Steve Deace's thoughts on Trump nominating Tillerson and the cabinet makeup

Source: Steve Deace's Facebook | December 13, 2016 | Steve Deace

This morning, Trump made his nomination of Rex Tillerson for Secretary of State. Here’s what this nomination tell us.

All cabinet appointments carry with them power and prestige, but four carry with them more of each than the others — Chief of Staff, Attorney General, Defense, and State. Mainly because the COS is the tip of the sphere in setting the agenda and granting access to the oval office. The other 3 include the most policy power/bully pulpit in the executive branch other than the presidency itself.

If you look at whom Trump has appointed in this four slots you can see there is no ideological certainty there whatsoever. Jeff Sessions and General Mattis are exactly what grassroots conservatives, as well as “drain the swamp” populists, were looking for.

However, in Reince Priebus and Rex Tillerson you have two men that represent, to varying degrees, the exact kind of Republican Party that Trump often mocked and pilloried during his successful primary run. Two men who represent everything about the GOP loathed the most by Trump’s most loyal supporters.
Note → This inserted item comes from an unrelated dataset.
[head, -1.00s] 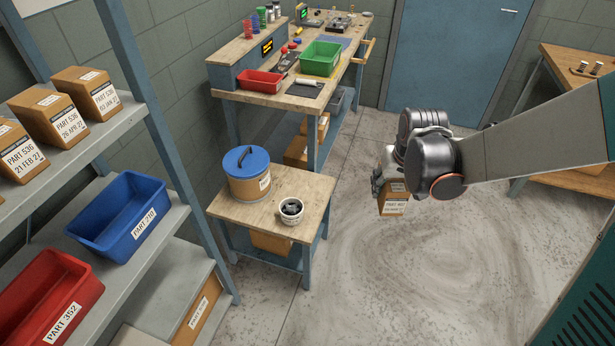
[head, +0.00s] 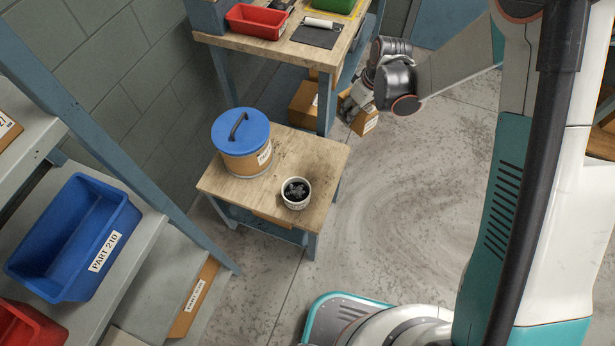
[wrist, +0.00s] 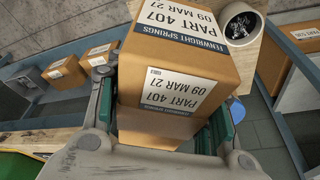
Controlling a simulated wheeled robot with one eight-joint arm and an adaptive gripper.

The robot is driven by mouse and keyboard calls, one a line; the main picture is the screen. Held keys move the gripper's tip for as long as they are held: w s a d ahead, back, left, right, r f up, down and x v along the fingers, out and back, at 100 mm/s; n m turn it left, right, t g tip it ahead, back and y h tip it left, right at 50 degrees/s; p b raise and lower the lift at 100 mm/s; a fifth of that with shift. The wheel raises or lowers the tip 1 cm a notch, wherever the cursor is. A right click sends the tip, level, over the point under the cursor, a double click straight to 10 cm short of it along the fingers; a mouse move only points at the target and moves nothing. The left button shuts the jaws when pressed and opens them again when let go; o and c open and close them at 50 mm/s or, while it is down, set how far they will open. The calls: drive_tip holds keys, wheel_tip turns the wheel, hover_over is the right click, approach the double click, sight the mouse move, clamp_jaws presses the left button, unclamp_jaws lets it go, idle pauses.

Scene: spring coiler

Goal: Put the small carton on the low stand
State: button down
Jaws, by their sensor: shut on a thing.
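My gripper (head: 352,104) is shut on a small brown carton (head: 366,122), held in the air to the right of the low stand's far corner in the head view. The low stand (head: 325,160) is a wooden-topped table with blue legs. On its top are a tan drum with a blue lid (head: 241,134) at the back left and a white cup of dark bits (head: 295,193) near the front.
A workbench (head: 290,50) with a red tray (head: 258,20) stands behind the low stand, with cartons (head: 303,102) beneath it. A shelf with a blue bin (head: 75,238) is at the left. Bare stand top shows right of the drum and at the front left.

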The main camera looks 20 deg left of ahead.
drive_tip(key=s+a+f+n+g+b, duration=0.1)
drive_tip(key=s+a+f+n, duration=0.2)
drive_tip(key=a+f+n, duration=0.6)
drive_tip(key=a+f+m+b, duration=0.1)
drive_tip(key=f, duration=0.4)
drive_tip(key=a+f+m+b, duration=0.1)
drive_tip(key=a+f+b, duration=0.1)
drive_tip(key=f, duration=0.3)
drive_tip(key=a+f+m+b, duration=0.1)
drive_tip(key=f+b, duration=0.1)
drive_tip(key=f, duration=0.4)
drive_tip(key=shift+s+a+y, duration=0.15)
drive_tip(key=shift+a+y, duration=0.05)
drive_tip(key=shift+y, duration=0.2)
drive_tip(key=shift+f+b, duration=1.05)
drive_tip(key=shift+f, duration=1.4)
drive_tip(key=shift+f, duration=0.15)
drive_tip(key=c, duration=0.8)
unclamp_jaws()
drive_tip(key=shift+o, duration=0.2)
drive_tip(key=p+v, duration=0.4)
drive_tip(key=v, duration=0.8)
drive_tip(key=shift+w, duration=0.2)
For example, Priebus’ minions gave us the silly post-2012 autopsy, and were responsible for the scam that was the Mississippi U.S. Senate primary in 2014.
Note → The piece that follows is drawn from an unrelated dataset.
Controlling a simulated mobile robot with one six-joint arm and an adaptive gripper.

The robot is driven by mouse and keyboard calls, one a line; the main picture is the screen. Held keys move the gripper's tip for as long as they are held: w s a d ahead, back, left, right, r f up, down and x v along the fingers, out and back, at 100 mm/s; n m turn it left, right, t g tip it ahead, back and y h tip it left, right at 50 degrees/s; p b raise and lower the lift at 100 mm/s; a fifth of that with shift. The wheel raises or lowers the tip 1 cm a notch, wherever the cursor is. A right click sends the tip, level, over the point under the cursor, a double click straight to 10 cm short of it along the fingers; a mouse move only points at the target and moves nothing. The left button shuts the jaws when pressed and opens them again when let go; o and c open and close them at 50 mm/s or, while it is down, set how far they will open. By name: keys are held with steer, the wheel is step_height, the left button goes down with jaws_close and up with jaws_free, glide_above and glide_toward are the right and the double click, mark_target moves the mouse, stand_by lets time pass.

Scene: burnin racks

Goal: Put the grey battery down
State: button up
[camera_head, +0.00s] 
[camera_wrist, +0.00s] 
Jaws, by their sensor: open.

As for Tillerson from Exxon-Mobil, recall how Hillary Clinton’s business associations with shady foreign governments created questions during her time as Secretary of State. Well, Tillerson is cut from the same cloth. Two of his most ardent supporters are Dick Cheney and Condi Rice, whose “neocon” (as labeled by Trump’s supporters) foreign policy Trump trashed to much cheers during the primary. In fact, Rice is now a consultant for Exxon-Mobil, which has billions of dollars in business ties/interests with Russia. Tillerson was personally given a “friendship” medal by Putin, one of the world’s most corrupt/vile gangsters/dictators who’s beyond cozy with the crazy Ayatollahs in Iran.

Is that not the very perceived incestuousness among globalists/corporatists which Trump promised his supporters he would end?
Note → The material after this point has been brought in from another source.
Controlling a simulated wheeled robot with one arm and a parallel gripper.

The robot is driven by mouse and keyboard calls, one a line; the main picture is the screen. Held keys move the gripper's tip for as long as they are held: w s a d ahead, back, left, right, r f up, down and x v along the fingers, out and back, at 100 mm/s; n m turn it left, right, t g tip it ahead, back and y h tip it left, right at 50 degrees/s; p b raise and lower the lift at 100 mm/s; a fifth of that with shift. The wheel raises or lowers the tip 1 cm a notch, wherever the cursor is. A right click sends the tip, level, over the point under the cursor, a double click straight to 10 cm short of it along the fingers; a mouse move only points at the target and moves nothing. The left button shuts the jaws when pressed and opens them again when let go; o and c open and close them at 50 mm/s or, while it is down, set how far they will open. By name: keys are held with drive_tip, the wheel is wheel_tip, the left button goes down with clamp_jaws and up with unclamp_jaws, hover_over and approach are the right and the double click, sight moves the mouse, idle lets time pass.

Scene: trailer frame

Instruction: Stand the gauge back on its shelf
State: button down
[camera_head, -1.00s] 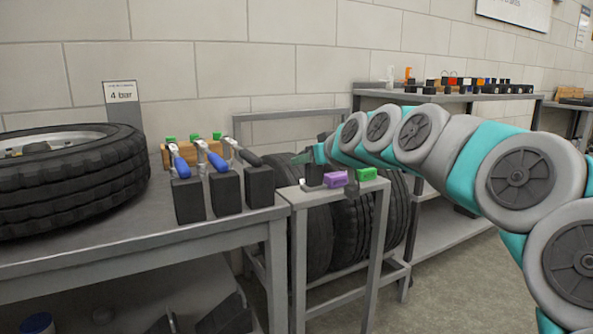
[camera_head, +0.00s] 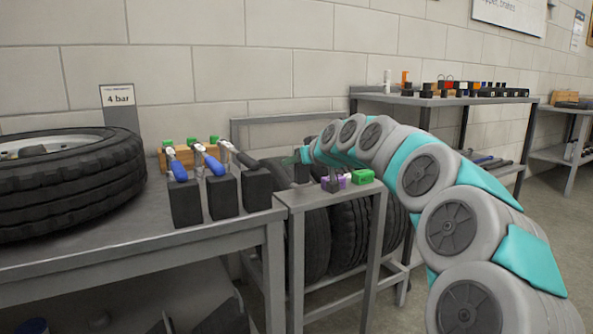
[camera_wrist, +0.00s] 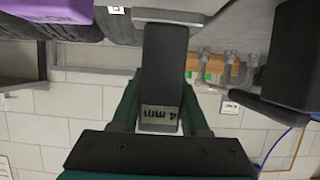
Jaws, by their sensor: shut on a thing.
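The gauge (camera_wrist: 164,60) is a dark upright block with a small display reading "4 mm", upside down in the wrist view. My gripper (camera_wrist: 161,88) is shut on it, one dark green finger on each side. In the head view my gripper (camera_head: 303,156) is at the left end of a small grey stand (camera_head: 318,198), with the dark gauge (camera_head: 301,173) below it. I cannot tell whether the gauge's foot touches the stand. A purple block (camera_head: 343,181) and a green block (camera_head: 362,177) sit on the stand to its right.
A dark piece (camera_head: 332,183) shows in front of the purple block. Blue-handled tools (camera_head: 177,168) stand in black holders (camera_head: 186,203) on the table at left, beside a tyre (camera_head: 75,180). A back shelf (camera_head: 450,101) holds small items.

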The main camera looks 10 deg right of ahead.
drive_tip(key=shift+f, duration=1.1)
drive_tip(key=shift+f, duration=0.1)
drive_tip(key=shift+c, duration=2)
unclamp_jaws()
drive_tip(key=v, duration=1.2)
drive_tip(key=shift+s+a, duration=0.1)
Tillerson is an appointment which should be cheered by the Council on Foreign Relations, which many of Trump’s supporters frequently associate with conspiracy theories.

Tony Perkins of the Family Research Council also notes that while at Exxon-Mobil Tiller has been a supporter of Planned Parenthood, as well as lobbying the Boy Scouts to accept homosexual scout masters. Tillerson’s appointment doesn’t say “peace through strength” as conservatives typically believe, but rather “peace through shared vested interests” as progressives do.

In short, Tillerson could’ve been appointed SOS in a Hillary administration with this profile.

Personnel is policy, as Morton Blackwell at the Leadership Institute likes to say. That’s especially true when the leader calling the shots is as ideologically malleable as Trump has proven to be. The reality is we don’t yet have any real clues as to what these appointments may mean, because we don’t really know how Trump sees them.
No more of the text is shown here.